— Begin —

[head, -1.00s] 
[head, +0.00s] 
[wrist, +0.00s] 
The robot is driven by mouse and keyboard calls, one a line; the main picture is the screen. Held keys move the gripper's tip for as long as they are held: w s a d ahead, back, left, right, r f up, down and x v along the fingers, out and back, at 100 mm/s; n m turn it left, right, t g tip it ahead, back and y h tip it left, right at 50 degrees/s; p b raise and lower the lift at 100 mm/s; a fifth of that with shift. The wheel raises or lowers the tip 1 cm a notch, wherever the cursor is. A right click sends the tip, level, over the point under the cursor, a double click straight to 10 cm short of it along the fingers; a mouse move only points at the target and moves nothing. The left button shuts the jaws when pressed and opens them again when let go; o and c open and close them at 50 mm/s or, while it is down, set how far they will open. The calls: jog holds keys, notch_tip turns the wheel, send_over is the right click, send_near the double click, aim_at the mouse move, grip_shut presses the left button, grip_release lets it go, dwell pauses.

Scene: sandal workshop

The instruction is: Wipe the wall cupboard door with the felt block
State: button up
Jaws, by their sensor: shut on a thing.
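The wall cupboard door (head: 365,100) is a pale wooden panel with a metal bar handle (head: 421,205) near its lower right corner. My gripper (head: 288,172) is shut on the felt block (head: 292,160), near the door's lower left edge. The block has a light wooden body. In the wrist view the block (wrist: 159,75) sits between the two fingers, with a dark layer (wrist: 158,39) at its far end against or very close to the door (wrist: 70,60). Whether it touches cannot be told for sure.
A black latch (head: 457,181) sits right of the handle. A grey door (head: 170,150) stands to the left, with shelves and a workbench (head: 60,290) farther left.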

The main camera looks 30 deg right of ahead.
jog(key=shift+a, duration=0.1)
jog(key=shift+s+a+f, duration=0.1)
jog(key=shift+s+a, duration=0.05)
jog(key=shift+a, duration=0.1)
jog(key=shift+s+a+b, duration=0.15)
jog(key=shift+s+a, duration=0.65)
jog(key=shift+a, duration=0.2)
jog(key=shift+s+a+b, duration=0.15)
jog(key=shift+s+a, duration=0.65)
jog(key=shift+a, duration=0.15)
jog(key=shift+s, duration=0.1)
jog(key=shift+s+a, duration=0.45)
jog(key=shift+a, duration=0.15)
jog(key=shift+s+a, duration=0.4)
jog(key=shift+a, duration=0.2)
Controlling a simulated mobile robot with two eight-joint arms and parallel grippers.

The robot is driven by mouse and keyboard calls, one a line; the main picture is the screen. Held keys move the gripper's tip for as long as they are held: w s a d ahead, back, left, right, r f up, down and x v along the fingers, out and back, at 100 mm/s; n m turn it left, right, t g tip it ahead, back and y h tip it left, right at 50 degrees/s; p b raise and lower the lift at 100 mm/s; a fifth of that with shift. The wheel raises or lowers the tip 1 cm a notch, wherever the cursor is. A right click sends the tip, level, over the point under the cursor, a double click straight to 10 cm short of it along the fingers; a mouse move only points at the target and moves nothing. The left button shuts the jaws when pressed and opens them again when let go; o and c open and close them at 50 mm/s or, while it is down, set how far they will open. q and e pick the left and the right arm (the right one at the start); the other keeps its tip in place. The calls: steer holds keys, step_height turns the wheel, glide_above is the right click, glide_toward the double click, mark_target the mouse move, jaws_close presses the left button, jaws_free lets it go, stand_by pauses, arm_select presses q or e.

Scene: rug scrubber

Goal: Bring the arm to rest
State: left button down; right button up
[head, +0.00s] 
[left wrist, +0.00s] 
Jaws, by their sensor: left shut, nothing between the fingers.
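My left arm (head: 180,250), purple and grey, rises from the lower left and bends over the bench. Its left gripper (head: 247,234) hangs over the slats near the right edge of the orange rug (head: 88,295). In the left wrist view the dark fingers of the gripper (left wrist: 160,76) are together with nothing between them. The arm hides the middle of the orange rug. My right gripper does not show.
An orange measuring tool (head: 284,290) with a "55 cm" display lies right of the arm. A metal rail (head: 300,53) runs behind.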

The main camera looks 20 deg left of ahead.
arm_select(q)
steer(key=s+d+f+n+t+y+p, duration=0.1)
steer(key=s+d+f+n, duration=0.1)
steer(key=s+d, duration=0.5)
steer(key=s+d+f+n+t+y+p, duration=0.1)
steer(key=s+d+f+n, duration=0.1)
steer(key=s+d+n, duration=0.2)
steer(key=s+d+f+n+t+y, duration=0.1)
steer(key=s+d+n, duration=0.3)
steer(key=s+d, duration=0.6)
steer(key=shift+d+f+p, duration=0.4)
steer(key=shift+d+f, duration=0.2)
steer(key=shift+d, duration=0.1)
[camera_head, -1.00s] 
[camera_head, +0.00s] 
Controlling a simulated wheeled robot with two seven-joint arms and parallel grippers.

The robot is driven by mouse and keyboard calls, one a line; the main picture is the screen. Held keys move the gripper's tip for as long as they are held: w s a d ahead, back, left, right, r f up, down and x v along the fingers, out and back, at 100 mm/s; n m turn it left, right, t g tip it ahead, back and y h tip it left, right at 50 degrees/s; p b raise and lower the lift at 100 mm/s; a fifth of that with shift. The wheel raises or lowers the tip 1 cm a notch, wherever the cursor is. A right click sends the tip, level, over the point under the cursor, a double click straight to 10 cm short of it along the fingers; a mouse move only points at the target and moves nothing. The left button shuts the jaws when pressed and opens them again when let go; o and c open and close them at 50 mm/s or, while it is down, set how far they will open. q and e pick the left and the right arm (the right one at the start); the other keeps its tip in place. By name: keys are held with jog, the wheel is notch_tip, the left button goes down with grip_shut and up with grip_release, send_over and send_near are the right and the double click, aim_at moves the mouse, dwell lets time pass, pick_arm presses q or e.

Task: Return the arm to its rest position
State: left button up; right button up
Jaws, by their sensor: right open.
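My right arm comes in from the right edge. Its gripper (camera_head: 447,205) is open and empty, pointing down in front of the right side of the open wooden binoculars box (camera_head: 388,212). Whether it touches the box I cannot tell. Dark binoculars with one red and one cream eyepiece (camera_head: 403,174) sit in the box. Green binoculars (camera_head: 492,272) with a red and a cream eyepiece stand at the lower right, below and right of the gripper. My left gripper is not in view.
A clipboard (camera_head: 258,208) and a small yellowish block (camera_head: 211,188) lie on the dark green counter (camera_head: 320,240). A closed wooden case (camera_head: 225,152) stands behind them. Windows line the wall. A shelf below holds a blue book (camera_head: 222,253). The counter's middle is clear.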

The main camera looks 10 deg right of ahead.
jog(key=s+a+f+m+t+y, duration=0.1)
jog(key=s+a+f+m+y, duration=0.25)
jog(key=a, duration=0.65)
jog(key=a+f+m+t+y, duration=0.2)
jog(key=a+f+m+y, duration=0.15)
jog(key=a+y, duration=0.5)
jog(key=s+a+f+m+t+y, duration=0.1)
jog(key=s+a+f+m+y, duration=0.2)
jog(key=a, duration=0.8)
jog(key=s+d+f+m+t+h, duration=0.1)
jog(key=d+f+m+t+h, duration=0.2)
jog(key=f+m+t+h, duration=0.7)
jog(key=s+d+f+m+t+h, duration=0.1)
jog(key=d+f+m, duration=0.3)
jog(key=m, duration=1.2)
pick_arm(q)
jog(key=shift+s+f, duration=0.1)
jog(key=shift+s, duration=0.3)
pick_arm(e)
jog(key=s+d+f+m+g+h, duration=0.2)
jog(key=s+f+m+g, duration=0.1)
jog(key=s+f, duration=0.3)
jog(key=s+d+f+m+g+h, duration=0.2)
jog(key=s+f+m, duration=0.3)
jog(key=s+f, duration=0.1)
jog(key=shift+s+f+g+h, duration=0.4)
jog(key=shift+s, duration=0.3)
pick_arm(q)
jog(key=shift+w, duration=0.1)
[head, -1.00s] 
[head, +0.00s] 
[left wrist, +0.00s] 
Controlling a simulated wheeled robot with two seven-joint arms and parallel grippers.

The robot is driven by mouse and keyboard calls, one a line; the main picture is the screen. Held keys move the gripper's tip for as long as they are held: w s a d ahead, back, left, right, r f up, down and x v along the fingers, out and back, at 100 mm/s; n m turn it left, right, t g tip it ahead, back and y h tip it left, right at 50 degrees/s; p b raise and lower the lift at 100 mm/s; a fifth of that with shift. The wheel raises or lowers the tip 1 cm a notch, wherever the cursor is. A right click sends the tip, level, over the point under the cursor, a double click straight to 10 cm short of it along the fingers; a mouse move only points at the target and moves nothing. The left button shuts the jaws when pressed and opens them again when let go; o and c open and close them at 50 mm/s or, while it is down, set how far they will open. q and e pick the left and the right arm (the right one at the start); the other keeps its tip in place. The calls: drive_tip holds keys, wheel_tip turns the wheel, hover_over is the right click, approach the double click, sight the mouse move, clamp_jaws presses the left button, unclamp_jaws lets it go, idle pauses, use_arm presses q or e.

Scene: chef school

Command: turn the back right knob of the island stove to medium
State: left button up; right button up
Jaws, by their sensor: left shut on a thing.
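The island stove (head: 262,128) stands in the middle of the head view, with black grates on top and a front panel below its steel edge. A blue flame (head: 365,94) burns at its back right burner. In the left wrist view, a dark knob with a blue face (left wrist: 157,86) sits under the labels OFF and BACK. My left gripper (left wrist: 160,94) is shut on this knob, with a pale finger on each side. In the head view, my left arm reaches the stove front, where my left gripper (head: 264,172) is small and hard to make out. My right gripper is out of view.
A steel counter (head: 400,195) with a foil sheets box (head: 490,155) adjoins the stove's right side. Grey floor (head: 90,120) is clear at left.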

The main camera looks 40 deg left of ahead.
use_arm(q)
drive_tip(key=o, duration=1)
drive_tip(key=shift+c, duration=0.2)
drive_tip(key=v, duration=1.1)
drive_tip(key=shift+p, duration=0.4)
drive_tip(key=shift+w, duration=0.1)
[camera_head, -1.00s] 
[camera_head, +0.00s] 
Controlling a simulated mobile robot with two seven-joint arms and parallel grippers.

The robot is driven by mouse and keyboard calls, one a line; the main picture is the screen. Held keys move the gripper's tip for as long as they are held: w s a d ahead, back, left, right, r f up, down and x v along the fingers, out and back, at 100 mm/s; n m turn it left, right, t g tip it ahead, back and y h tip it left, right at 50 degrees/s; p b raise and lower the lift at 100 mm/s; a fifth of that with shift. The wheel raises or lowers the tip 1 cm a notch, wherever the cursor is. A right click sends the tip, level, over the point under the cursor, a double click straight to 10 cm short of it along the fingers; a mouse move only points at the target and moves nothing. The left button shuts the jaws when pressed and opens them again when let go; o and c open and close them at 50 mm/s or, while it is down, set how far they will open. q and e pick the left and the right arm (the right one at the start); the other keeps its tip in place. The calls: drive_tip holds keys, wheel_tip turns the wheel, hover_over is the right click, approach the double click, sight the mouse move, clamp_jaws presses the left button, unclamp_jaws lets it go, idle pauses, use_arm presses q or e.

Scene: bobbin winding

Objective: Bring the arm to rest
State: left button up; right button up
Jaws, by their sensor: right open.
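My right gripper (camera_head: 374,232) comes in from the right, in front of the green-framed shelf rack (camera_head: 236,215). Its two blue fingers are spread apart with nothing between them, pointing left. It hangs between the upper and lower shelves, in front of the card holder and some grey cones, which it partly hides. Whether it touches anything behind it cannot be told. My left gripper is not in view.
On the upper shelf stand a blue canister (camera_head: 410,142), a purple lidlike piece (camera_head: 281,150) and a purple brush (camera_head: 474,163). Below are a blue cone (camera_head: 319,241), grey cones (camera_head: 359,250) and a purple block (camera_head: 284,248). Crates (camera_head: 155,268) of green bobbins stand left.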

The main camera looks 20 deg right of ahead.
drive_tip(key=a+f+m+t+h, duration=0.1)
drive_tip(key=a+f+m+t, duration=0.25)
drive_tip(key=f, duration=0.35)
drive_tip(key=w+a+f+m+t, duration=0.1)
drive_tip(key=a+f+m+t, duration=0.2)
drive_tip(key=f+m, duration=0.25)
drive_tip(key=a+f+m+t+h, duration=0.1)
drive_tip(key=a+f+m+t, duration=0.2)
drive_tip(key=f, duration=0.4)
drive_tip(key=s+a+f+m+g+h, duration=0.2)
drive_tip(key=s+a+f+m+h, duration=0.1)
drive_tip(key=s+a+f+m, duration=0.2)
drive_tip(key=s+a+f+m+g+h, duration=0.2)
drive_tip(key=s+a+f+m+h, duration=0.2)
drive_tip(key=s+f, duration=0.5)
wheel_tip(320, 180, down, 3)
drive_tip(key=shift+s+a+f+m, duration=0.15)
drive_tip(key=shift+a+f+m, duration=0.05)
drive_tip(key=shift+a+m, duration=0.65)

— End —

What the exercise asks >> Give again only the lines of the material above that run from the one with "Objective: Bring the arm to rest" through the end, both included, exactly as they appear.

Result of this task >>
Objective: Bring the arm to rest
State: left button up; right button up
Jaws, by their sensor: right open.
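My right gripper (camera_head: 374,232) comes in from the right, in front of the green-framed shelf rack (camera_head: 236,215). Its two blue fingers are spread apart with nothing between them, pointing left. It hangs between the upper and lower shelves, in front of the card holder and some grey cones, which it partly hides. Whether it touches anything behind it cannot be told. My left gripper is not in view.
On the upper shelf stand a blue canister (camera_head: 410,142), a purple lidlike piece (camera_head: 281,150) and a purple brush (camera_head: 474,163). Below are a blue cone (camera_head: 319,241), grey cones (camera_head: 359,250) and a purple block (camera_head: 284,248). Crates (camera_head: 155,268) of green bobbins stand left.

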The main camera looks 20 deg right of ahead.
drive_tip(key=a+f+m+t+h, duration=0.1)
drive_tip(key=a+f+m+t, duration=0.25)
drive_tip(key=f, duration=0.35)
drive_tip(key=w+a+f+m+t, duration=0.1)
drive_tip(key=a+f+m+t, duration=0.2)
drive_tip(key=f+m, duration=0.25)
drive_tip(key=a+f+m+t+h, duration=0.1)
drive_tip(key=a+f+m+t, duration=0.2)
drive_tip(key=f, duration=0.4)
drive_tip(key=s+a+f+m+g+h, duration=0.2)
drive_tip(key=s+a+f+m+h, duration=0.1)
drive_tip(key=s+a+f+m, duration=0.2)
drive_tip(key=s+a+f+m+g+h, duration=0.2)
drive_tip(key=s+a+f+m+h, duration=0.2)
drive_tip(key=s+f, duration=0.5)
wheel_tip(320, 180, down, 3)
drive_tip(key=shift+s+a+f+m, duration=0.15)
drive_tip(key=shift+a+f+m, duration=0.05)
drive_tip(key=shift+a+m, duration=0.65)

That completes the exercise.